Robot episode records:
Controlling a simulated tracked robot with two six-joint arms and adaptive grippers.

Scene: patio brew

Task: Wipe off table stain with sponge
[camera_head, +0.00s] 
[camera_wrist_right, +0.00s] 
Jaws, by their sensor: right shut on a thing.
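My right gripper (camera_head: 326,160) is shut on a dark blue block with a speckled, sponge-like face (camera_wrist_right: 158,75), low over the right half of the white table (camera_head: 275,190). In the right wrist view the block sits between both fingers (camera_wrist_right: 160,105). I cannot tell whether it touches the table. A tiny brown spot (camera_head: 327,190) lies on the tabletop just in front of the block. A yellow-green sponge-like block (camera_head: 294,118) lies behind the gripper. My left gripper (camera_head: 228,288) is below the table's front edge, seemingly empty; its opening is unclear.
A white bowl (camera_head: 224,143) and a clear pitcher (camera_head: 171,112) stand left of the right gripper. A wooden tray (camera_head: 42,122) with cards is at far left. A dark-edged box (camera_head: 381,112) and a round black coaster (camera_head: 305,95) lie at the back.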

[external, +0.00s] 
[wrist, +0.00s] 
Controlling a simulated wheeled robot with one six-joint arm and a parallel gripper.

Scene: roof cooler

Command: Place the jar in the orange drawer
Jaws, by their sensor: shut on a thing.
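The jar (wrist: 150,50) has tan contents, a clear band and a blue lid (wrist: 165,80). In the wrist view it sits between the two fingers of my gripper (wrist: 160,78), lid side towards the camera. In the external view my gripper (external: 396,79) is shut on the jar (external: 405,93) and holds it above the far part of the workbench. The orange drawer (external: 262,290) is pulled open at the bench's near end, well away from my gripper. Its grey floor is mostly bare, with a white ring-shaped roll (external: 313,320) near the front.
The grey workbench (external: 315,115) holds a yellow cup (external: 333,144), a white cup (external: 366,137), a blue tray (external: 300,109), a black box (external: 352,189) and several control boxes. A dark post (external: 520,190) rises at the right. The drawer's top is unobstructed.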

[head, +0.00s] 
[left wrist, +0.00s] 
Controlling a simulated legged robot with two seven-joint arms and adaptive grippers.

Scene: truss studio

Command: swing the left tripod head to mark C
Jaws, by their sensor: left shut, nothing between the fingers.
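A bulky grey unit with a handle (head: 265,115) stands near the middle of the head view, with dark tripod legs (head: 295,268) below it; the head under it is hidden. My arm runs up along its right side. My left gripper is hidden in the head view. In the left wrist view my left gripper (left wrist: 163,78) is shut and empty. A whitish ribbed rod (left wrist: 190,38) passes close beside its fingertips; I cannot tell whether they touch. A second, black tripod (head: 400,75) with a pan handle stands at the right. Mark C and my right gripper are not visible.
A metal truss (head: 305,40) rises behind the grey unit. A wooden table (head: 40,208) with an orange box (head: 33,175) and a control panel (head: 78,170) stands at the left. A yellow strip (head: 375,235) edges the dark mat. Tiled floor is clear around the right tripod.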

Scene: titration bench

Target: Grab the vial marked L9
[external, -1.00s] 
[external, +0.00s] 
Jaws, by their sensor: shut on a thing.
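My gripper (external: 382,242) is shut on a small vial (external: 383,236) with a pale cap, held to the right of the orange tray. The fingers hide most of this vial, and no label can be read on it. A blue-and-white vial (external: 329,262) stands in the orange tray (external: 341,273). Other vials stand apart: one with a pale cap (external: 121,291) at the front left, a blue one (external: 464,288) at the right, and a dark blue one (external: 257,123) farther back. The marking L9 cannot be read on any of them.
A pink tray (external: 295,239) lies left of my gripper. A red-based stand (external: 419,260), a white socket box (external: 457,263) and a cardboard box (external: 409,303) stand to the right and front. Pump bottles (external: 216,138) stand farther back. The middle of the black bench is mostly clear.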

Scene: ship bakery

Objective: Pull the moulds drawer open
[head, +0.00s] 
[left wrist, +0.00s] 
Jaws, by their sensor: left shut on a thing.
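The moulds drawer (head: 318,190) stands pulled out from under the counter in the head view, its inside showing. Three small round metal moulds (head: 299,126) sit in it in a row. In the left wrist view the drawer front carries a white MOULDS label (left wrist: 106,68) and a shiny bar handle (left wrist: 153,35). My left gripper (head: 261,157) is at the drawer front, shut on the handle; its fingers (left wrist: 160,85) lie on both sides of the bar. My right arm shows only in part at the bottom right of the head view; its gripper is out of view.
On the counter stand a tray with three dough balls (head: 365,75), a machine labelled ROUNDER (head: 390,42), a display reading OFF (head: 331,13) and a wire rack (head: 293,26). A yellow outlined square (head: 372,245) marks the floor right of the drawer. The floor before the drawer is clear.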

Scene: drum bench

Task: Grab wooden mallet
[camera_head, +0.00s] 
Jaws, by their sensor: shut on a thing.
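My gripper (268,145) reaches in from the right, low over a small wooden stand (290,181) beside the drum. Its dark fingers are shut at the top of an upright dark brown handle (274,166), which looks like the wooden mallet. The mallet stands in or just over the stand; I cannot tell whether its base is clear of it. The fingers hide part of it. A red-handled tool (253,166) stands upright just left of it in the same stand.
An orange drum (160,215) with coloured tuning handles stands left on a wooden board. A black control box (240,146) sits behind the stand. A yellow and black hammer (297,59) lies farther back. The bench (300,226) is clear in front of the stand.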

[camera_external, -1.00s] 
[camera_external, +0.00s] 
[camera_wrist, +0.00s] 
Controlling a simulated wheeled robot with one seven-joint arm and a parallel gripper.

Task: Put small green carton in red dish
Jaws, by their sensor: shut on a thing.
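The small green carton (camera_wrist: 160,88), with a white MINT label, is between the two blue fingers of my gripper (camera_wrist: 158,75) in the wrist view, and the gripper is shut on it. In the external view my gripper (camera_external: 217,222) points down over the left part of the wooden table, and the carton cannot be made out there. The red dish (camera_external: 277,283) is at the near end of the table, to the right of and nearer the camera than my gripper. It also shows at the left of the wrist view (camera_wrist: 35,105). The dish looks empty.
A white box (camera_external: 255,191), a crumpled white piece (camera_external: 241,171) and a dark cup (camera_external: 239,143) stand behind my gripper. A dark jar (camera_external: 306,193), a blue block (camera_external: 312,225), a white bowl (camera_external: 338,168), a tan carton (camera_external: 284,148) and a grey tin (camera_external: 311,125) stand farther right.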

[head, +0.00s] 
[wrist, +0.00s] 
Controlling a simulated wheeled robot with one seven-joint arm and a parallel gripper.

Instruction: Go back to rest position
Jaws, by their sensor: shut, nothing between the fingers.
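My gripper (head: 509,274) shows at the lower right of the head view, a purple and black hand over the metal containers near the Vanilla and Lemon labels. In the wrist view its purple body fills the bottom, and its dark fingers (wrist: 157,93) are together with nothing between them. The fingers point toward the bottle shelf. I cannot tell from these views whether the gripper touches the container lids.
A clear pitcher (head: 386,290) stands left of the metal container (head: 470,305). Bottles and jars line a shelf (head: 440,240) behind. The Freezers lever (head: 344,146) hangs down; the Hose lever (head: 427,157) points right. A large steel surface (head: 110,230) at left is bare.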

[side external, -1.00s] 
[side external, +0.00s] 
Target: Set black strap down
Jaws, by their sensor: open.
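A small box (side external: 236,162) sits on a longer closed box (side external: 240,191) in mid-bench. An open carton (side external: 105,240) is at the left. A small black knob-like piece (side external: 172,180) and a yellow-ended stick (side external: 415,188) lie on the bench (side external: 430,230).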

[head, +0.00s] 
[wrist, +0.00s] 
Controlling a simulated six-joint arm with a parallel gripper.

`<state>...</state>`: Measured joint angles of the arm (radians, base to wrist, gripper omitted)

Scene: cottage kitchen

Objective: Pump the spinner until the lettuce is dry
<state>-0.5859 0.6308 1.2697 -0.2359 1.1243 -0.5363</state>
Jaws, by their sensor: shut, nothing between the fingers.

• _EXERCISE GOAL_: Return the listing above word for word.

• _EXERCISE ANSWER_:
Controlling a simulated tracked robot with two six-joint arms and adaptive grippers.

Scene: patio brew

Task: Wipe off table stain with sponge
[camera_head, +0.00s] 
[camera_wrist_right, +0.00s] 
Jaws, by their sensor: right shut on a thing.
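My right gripper (camera_head: 326,160) is shut on a dark blue block with a speckled, sponge-like face (camera_wrist_right: 158,75), low over the right half of the white table (camera_head: 275,190). In the right wrist view the block sits between both fingers (camera_wrist_right: 160,105). I cannot tell whether it touches the table. A tiny brown spot (camera_head: 327,190) lies on the tabletop just in front of the block. A yellow-green sponge-like block (camera_head: 294,118) lies behind the gripper. My left gripper (camera_head: 228,288) is below the table's front edge, seemingly empty; its opening is unclear.
A white bowl (camera_head: 224,143) and a clear pitcher (camera_head: 171,112) stand left of the right gripper. A wooden tray (camera_head: 42,122) with cards is at far left. A dark-edged box (camera_head: 381,112) and a round black coaster (camera_head: 305,95) lie at the back.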

[external, +0.00s] 
[wrist, +0.00s] 
Controlling a simulated wheeled robot with one six-joint arm and a parallel gripper.

Scene: roof cooler

Command: Place the jar in the orange drawer
Jaws, by their sensor: shut on a thing.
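The jar (wrist: 150,50) has tan contents, a clear band and a blue lid (wrist: 165,80). In the wrist view it sits between the two fingers of my gripper (wrist: 160,78), lid side towards the camera. In the external view my gripper (external: 396,79) is shut on the jar (external: 405,93) and holds it above the far part of the workbench. The orange drawer (external: 262,290) is pulled open at the bench's near end, well away from my gripper. Its grey floor is mostly bare, with a white ring-shaped roll (external: 313,320) near the front.
The grey workbench (external: 315,115) holds a yellow cup (external: 333,144), a white cup (external: 366,137), a blue tray (external: 300,109), a black box (external: 352,189) and several control boxes. A dark post (external: 520,190) rises at the right. The drawer's top is unobstructed.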

[head, +0.00s] 
[left wrist, +0.00s] 
Controlling a simulated legged robot with two seven-joint arms and adaptive grippers.

Scene: truss studio

Command: swing the left tripod head to mark C
Jaws, by their sensor: left shut, nothing between the fingers.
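A bulky grey unit with a handle (head: 265,115) stands near the middle of the head view, with dark tripod legs (head: 295,268) below it; the head under it is hidden. My arm runs up along its right side. My left gripper is hidden in the head view. In the left wrist view my left gripper (left wrist: 163,78) is shut and empty. A whitish ribbed rod (left wrist: 190,38) passes close beside its fingertips; I cannot tell whether they touch. A second, black tripod (head: 400,75) with a pan handle stands at the right. Mark C and my right gripper are not visible.
A metal truss (head: 305,40) rises behind the grey unit. A wooden table (head: 40,208) with an orange box (head: 33,175) and a control panel (head: 78,170) stands at the left. A yellow strip (head: 375,235) edges the dark mat. Tiled floor is clear around the right tripod.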

Scene: titration bench

Target: Grab the vial marked L9
[external, -1.00s] 
[external, +0.00s] 
Jaws, by their sensor: shut on a thing.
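My gripper (external: 382,242) is shut on a small vial (external: 383,236) with a pale cap, held to the right of the orange tray. The fingers hide most of this vial, and no label can be read on it. A blue-and-white vial (external: 329,262) stands in the orange tray (external: 341,273). Other vials stand apart: one with a pale cap (external: 121,291) at the front left, a blue one (external: 464,288) at the right, and a dark blue one (external: 257,123) farther back. The marking L9 cannot be read on any of them.
A pink tray (external: 295,239) lies left of my gripper. A red-based stand (external: 419,260), a white socket box (external: 457,263) and a cardboard box (external: 409,303) stand to the right and front. Pump bottles (external: 216,138) stand farther back. The middle of the black bench is mostly clear.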

Scene: ship bakery

Objective: Pull the moulds drawer open
[head, +0.00s] 
[left wrist, +0.00s] 
Jaws, by their sensor: left shut on a thing.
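The moulds drawer (head: 318,190) stands pulled out from under the counter in the head view, its inside showing. Three small round metal moulds (head: 299,126) sit in it in a row. In the left wrist view the drawer front carries a white MOULDS label (left wrist: 106,68) and a shiny bar handle (left wrist: 153,35). My left gripper (head: 261,157) is at the drawer front, shut on the handle; its fingers (left wrist: 160,85) lie on both sides of the bar. My right arm shows only in part at the bottom right of the head view; its gripper is out of view.
On the counter stand a tray with three dough balls (head: 365,75), a machine labelled ROUNDER (head: 390,42), a display reading OFF (head: 331,13) and a wire rack (head: 293,26). A yellow outlined square (head: 372,245) marks the floor right of the drawer. The floor before the drawer is clear.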

Scene: drum bench

Task: Grab wooden mallet
[camera_head, +0.00s] 
Jaws, by their sensor: shut on a thing.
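My gripper (268,145) reaches in from the right, low over a small wooden stand (290,181) beside the drum. Its dark fingers are shut at the top of an upright dark brown handle (274,166), which looks like the wooden mallet. The mallet stands in or just over the stand; I cannot tell whether its base is clear of it. The fingers hide part of it. A red-handled tool (253,166) stands upright just left of it in the same stand.
An orange drum (160,215) with coloured tuning handles stands left on a wooden board. A black control box (240,146) sits behind the stand. A yellow and black hammer (297,59) lies farther back. The bench (300,226) is clear in front of the stand.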

[camera_external, -1.00s] 
[camera_external, +0.00s] 
[camera_wrist, +0.00s] 
Controlling a simulated wheeled robot with one seven-joint arm and a parallel gripper.

Task: Put small green carton in red dish
Jaws, by their sensor: shut on a thing.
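The small green carton (camera_wrist: 160,88), with a white MINT label, is between the two blue fingers of my gripper (camera_wrist: 158,75) in the wrist view, and the gripper is shut on it. In the external view my gripper (camera_external: 217,222) points down over the left part of the wooden table, and the carton cannot be made out there. The red dish (camera_external: 277,283) is at the near end of the table, to the right of and nearer the camera than my gripper. It also shows at the left of the wrist view (camera_wrist: 35,105). The dish looks empty.
A white box (camera_external: 255,191), a crumpled white piece (camera_external: 241,171) and a dark cup (camera_external: 239,143) stand behind my gripper. A dark jar (camera_external: 306,193), a blue block (camera_external: 312,225), a white bowl (camera_external: 338,168), a tan carton (camera_external: 284,148) and a grey tin (camera_external: 311,125) stand farther right.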

[head, +0.00s] 
[wrist, +0.00s] 
Controlling a simulated wheeled robot with one seven-joint arm and a parallel gripper.

Instruction: Go back to rest position
Jaws, by their sensor: shut, nothing between the fingers.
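My gripper (head: 509,274) shows at the lower right of the head view, a purple and black hand over the metal containers near the Vanilla and Lemon labels. In the wrist view its purple body fills the bottom, and its dark fingers (wrist: 157,93) are together with nothing between them. The fingers point toward the bottle shelf. I cannot tell from these views whether the gripper touches the container lids.
A clear pitcher (head: 386,290) stands left of the metal container (head: 470,305). Bottles and jars line a shelf (head: 440,240) behind. The Freezers lever (head: 344,146) hangs down; the Hose lever (head: 427,157) points right. A large steel surface (head: 110,230) at left is bare.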

[side external, -1.00s] 
[side external, +0.00s] 
Target: Set black strap down
Jaws, by their sensor: open.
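A small box (side external: 236,162) sits on a longer closed box (side external: 240,191) in mid-bench. An open carton (side external: 105,240) is at the left. A small black knob-like piece (side external: 172,180) and a yellow-ended stick (side external: 415,188) lie on the bench (side external: 430,230).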

[head, +0.00s] 
[wrist, +0.00s] 
Controlling a simulated six-joint arm with a parallel gripper.

`<state>...</state>`: Measured joint angles of the arm (radians, base to wrist, gripper omitted)

Scene: cottage kitchen

Objective: Pump the spinner until the lettuce is dry
<state>-0.5859 0.6308 1.2697 -0.2359 1.1243 -0.5363</state>
Jaws, by their sensor: shut, nothing between the fingers.

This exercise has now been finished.